Wednesday, December 28, 2011

put this in your pomo pipe and smoke it

Eric Miller, speaking for a new generation of Christian historians in the current Books & Culture.
We must take full advantage of the philosophic and theoretical space created by such influential contemporary Christian philosophers - our "theorists" - as Alasdair MacIntyre, Charles Taylor, and John Milbank [and, I would add, Sarah Coakley].  They have arrested attention and commanded respect, making possible the imagining of a form of historical reflection and analysis that fits within their broad historical and theoretical arguments.  Christians need not write as if Marx, Weber, Foucault, and Derrida have had the last word about the nature of our world and our circumstance.
Not to say Derrida would have wanted to have the last word on anything, there being an infinitude of meanings and all that.  But the reason Miller is still right is because the positive infinity of meaning - generated by the fecundity of Christ - has long been on offer in those hallowed centuries that Miller's theoretical fourfecta too frequently overlooked.  Louis Dupré, fortunately, did not:
To the medieval mind, nature appeared intrinsically symbolic.  A merely literal reading of nature would have fallen far short of a full understanding.  This symbolic naturalism gave birth to a new aesthetics: the one that formed Cimabue, Duccio, Giotto, and such early humanists as Dante, Petrarch, and Boccaccio.  Spiritual meaning resided in the cosmos itself and, as such, allowed a multitude of human interpretations.  The interpreter could feel free to specify its content according to the spiritual needs of the occasion.  Meaning was given, but no particular meaning was given exclusively. Hence, unlike the precisely conceived metaphors of modern symbolism, symbols display a much looser and less definitive character.  What may appear to us arbitrary metaphorization is, in fact, an attempt, never complete, to explore one facet or another of a semantically inexhaustible cosmos.

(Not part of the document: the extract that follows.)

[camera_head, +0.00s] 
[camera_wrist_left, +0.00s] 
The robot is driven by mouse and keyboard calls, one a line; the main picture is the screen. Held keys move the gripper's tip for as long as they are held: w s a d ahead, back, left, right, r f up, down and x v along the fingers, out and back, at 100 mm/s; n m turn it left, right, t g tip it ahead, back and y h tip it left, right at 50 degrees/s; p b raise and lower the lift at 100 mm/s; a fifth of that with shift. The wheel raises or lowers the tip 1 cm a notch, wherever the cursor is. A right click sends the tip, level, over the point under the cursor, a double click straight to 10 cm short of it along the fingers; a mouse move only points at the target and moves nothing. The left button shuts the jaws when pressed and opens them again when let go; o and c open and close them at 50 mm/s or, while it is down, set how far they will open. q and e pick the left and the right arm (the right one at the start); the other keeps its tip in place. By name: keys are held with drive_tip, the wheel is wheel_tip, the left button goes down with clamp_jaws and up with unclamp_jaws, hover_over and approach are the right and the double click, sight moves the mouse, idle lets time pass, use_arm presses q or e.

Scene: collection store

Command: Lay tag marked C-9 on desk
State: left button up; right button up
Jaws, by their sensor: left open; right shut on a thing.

The same freedom of interpretation that had ruled biblical exegesis also determined the understanding of nature as visible image of the invisible.  As figures in a poetic text refer to one another in a play of continually transformed analogies and affinities, so does the symbolic vision of nature constantly shift its perspective.  Knowledge came to consist chiefly in commentary on the two books, Scripture and nature, which, both being endowed with multiple meanings, allowed endless cross-references.  What Foucaulte wrote about the sixteenth century apples far more directly to the High Middle Ages: 'Knowledge consisted in relating one form of language to another...  in restoring the great, unbroken plain of words and things; in making everything speak..."  This epistemic apriori imposed no categorical structure upon the real, but a perspective for reading what was directly, but never simply or exhaustively given.   The sacred authority of the word gradually extended to all literature.  Thus the pagan classics could be read as containing the integumenta fidei (William of Conches), the cryptic anticipations of Christian mysteries yet to be revealed.  (36-37).
Such was the the world before, following Duns Scotus, and Ockham, "the entire ontotheological synthesis began to disintegrate."  Which is to say, it was never that pomo was (note the past tense) too daring.  It was never daring enough.